** start of Supplied data **
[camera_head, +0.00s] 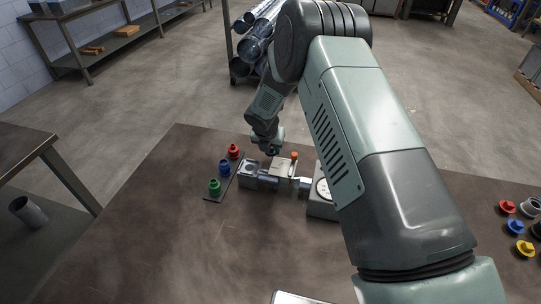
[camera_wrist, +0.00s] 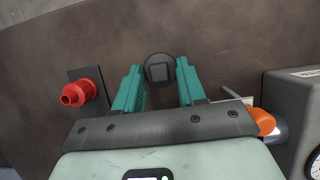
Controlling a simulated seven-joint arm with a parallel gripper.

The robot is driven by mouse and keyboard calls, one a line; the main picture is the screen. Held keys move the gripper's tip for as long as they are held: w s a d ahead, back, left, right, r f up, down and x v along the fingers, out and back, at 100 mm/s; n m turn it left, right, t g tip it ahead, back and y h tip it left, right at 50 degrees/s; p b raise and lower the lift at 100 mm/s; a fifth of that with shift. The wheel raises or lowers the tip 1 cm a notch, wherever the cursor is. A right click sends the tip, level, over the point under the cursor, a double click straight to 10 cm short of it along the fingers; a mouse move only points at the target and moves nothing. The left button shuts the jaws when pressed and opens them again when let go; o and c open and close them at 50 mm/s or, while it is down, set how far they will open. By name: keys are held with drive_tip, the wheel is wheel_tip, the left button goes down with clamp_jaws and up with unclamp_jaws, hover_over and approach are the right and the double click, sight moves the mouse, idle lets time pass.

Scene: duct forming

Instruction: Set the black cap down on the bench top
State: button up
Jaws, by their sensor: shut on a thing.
** end of Supplied data **
## What is asked
Restate the data above word for word. Skip every picture.

## Result
[camera_head, +0.00s] 
[camera_wrist, +0.00s] 
Controlling a simulated seven-joint arm with a parallel gripper.

The robot is driven by mouse and keyboard calls, one a line; the main picture is the screen. Held keys move the gripper's tip for as long as they are held: w s a d ahead, back, left, right, r f up, down and x v along the fingers, out and back, at 100 mm/s; n m turn it left, right, t g tip it ahead, back and y h tip it left, right at 50 degrees/s; p b raise and lower the lift at 100 mm/s; a fifth of that with shift. The wheel raises or lowers the tip 1 cm a notch, wherever the cursor is. A right click sends the tip, level, over the point under the cursor, a double click straight to 10 cm short of it along the fingers; a mouse move only points at the target and moves nothing. The left button shuts the jaws when pressed and opens them again when let go; o and c open and close them at 50 mm/s or, while it is down, set how far they will open. By name: keys are held with drive_tip, the wheel is wheel_tip, the left button goes down with clamp_jaws and up with unclamp_jaws, hover_over and approach are the right and the double click, sight moves the mouse, idle lets time pass.

Scene: duct forming

Instruction: Set the black cap down on the bench top
State: button up
Jaws, by their sensor: shut on a thing.

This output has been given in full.